◆ Brief: Lines containing the string "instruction" are to be counted; report the total by itself.

◆ Task input:
——
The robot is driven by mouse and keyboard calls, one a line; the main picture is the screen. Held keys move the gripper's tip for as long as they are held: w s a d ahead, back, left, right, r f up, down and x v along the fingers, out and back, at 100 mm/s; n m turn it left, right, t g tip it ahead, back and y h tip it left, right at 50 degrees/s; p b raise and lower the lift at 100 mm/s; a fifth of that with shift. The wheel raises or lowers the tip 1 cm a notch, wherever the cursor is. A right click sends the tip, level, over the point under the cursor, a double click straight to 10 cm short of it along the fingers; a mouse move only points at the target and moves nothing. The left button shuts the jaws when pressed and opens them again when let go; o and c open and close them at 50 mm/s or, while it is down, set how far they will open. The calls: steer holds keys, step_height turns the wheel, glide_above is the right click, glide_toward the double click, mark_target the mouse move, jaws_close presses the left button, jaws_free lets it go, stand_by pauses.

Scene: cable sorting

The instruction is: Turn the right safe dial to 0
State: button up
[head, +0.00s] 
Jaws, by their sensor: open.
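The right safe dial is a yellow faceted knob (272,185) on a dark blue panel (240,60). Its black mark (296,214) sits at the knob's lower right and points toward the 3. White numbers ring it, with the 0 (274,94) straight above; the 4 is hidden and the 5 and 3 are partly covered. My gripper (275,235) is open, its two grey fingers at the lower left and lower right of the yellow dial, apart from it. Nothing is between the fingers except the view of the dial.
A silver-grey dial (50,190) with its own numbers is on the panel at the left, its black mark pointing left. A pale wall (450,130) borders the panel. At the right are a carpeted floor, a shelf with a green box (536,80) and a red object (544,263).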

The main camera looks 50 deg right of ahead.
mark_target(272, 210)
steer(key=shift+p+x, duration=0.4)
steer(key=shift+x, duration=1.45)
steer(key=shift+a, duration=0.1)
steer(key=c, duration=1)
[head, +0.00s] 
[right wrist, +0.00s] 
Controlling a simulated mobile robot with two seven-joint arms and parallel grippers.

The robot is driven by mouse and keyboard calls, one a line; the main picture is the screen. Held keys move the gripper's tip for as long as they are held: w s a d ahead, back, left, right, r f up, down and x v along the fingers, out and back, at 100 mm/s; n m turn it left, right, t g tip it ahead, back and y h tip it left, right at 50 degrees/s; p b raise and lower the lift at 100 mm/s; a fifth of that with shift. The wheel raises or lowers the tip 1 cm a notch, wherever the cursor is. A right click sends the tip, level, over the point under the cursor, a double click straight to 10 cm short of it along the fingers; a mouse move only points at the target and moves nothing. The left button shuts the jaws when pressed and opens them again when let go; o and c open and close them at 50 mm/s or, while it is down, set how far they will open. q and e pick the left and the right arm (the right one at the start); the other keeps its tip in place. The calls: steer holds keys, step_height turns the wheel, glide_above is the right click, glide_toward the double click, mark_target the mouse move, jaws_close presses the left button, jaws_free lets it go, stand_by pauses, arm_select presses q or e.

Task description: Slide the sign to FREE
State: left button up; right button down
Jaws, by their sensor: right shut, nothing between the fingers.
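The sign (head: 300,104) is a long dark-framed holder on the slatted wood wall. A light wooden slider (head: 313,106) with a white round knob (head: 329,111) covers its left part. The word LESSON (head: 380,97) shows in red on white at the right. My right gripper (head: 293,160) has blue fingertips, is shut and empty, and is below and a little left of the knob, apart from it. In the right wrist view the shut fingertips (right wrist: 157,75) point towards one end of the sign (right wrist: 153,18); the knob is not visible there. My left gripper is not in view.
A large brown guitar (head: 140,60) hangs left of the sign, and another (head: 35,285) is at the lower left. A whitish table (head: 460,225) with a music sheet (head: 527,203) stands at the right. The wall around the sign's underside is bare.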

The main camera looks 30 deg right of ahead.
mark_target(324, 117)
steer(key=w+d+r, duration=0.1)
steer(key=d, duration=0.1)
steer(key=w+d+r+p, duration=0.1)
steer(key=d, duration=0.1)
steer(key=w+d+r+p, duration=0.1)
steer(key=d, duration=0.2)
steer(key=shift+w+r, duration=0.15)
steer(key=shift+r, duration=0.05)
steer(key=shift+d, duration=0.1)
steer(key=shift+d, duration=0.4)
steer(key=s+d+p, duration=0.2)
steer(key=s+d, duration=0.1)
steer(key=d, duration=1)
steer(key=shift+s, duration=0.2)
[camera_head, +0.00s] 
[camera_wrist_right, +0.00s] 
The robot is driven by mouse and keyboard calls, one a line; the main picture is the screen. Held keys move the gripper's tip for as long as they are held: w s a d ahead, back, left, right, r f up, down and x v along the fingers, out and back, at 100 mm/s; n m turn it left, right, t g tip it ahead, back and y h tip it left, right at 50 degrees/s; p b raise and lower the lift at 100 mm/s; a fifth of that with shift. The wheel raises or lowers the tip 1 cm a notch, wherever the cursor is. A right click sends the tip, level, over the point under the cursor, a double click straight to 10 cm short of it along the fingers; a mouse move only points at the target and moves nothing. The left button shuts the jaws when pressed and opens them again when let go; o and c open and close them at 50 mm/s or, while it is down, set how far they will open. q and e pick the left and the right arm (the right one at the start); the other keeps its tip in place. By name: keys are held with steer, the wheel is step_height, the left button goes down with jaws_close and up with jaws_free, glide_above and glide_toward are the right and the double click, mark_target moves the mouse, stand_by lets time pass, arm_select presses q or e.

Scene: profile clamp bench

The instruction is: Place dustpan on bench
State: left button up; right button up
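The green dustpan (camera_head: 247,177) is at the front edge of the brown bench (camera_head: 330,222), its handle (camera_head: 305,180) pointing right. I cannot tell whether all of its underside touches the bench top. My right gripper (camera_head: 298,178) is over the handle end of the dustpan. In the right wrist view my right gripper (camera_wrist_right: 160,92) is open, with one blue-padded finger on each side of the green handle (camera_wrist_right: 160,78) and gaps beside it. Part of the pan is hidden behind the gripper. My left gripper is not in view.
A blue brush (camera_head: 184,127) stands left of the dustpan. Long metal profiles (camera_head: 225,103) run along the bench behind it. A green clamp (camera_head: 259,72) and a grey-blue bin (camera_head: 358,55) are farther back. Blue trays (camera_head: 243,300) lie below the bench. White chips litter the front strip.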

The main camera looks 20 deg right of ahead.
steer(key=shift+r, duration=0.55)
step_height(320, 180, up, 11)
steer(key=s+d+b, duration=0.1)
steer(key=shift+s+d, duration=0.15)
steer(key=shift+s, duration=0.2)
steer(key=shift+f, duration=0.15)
——
◆ Task solution: 2